24
Jun/19

THE MOUNTAINS LOOK DIFFERENT

24
Jun/19
(photo by Todd Cerveris)

Matthew Conroy (Paul O’Brien) and Martin Grealish (Con Horgan) do not become the best of friends in Mint production at Theatre Row (photo by Todd Cerveris)

The Mint Theater at Theatre Row
410 West 42nd St. between Ninth & Tenth Aves.
Tuesday – Sunday through July 21, $65
minttheater.org
bfany.org/theatre-row

I knew there was a problem the moment I walked into the theater where the Mint is staging the American premiere of Micheál mac Liammóir’s controversial 1948 play, The Mountains Look Different. The company, which specializes in resurrecting long-forgotten works by little-known writers, is justly celebrated for its exquisitely rendered period sets, which often elicit gasps of joy from the audience. But the set for this production, continuing at Theatre Row through July 14, is standard and ordinary, a small farmhouse with painted backdrops of mountains and sky. (The set designer is Vicki R. Davis, who has previously wowed us with her sets for such previous Mint shows as Katie Roche, Women without Men, and The Price of Thomas Scott.) Unfortunately, the play can be described as plain and ordinary as well, a rarity for Jonathan Bank’s supremely talented and otherwise consistently dependable Mint.

(photo by Todd Cerveris)

Martin Grealish (Con Horgan) has something to say to his new daughter-in-law, Bairbre (Brenda Meaney), in The Mountains Look Different (photo by Todd Cerveris)

It’s St. John’s Eve in the west of Ireland, and miller Matthew Conroy (Paul O’Brien) has arrived at the home of Martin Grealish (Con Horgan) to greet his niece, Bairbre (Brenda Meaney), and her new husband, Tom (Jesse Pennington), Martin’s son, who are coming back from London, where Bairbre toiled for thirteen years. While the happy and positive Matthew is excited by the marriage, the dour, bedraggled Martin is suspicious, and he grows even more leery when the couple shows up: He doesn’t trust that the modern, elegant Bairbre can possibly be in love with his odd and awkward son. And when he thinks he recognizes Bairbre, matters get even worse.

(photo by Todd Cerveris)

A small community gathers on St. John’s Eve in American premiere of Micheál mac Liammóir play (photo by Todd Cerveris)
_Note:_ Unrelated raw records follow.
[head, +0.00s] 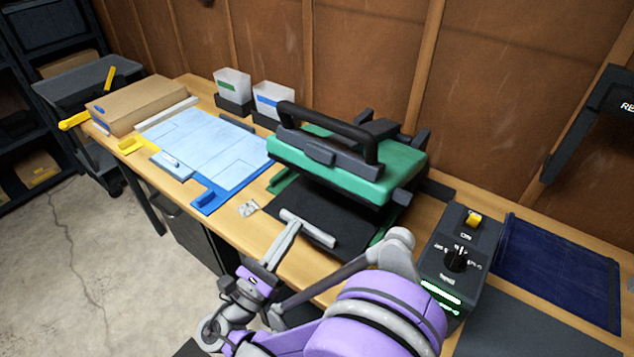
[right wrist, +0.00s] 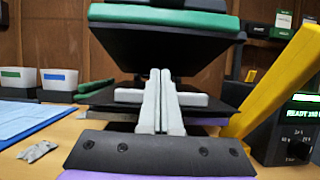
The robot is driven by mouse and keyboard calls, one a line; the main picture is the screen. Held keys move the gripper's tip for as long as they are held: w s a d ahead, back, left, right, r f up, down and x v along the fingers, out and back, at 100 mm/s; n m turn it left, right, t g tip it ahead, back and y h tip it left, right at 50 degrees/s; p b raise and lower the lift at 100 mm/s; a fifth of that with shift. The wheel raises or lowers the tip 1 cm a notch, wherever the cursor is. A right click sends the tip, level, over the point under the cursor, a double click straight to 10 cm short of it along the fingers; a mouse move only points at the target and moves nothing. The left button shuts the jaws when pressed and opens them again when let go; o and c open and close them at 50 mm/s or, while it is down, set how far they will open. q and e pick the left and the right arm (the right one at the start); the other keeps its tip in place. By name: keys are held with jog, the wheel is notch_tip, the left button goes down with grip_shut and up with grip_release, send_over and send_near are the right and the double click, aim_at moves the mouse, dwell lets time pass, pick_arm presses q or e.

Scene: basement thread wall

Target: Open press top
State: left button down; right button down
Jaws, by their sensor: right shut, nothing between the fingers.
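The heat press stands on the wooden bench, with a green top (head: 350,170) and a long black handle (head: 325,122) along its near left side. In the right wrist view its green top (right wrist: 165,18) and dark upper plate (right wrist: 165,50) sit above the lower plate, with a gap between. The black lower plate (head: 318,207) shows below the top in the head view. A light grey bar (head: 315,232) lies at the press's front edge. My right gripper (head: 294,224) is shut and empty, its fingers (right wrist: 160,95) at this bar; contact is unclear. My left gripper is out of view.
A control box (head: 462,250) with a yellow switch stands right of the press, beside a dark blue sheet (head: 560,265). On the left are a light blue mat (head: 205,155), white bins (head: 233,85) and a cardboard box (head: 145,103). A yellow piece (right wrist: 270,90) crosses the right wrist view.

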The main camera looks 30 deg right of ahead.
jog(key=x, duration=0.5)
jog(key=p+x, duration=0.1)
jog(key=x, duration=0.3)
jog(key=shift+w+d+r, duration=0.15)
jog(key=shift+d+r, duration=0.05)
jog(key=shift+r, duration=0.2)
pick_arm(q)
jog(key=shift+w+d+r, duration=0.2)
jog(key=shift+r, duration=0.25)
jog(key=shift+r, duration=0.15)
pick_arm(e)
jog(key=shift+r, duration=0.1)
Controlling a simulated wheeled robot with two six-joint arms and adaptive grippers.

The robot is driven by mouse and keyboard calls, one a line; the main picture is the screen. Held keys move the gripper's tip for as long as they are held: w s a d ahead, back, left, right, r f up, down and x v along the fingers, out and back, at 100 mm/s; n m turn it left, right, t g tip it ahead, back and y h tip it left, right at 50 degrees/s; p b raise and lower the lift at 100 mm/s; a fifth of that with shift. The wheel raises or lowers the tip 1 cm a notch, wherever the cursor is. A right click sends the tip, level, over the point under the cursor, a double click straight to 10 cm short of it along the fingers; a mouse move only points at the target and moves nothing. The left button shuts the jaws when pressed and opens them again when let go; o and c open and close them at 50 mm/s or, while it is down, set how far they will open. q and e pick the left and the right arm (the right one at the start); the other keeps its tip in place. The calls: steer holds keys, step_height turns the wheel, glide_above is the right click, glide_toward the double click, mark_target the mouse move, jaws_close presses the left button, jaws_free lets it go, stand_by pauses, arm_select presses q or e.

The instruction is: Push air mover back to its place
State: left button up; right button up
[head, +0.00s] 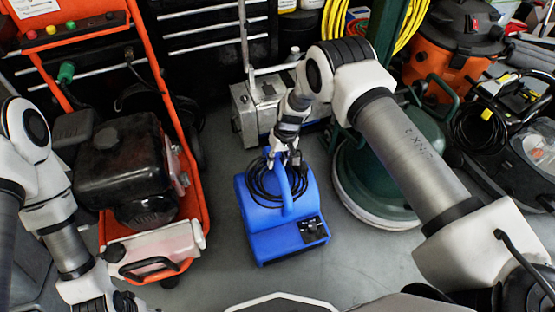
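The blue air mover (257,235) stands on the grey floor in the middle of the head view, with a dark cord coiled around its raised handle. Its control panel faces the near side. My right arm reaches in from the right, and my right gripper (284,157) is at the far top end of the handle, touching it or very close. The fingers are small and partly merge with the cord and handle, so their opening is unclear. My left arm runs down the left side, and its gripper is beyond the bottom edge.
An orange-framed machine with a black engine (125,165) stands left of the air mover. A grey metal case (257,108) is just behind it. A round green floor machine (375,185) is close on the right. Bare floor (225,275) lies in front.

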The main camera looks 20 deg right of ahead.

St. John’s Eve is a night of bonfires, but The Mountains Look Different, which was inspired by Eugene O’Neill’s Anna Christie, never ignites. It is a one-note morality play, lacking depth and nuance, directed with overly straightforward precision by actor Aidan Redmond. The acting is fine; the cast also includes Daniel Marconi as farm handyman Bartley, Liam Forde as addled tin whistler Batty Wallace, and Cynthia Mace as an old woman named Máire, who declares, “Oh, isn’t it a glorious thing a lone woman to have a man around the place the way he could be putting in a word for her or be striking a blow for her, and she not able to make a stir for herself with the dint of the weakness does be on all female women, God help us!” However, the story surrounding the play is more intriguing than the play itself: There were religious protests over immorality when the show first opened at the Gate, and Gate cofounder mac Liammóir (The Importance of Being Oscar, Where Stars Walk) — who portrayed Tom — was, twelve years after his death in 1978, revealed to not be Irish at all but an Englishman named Alfred Willmore.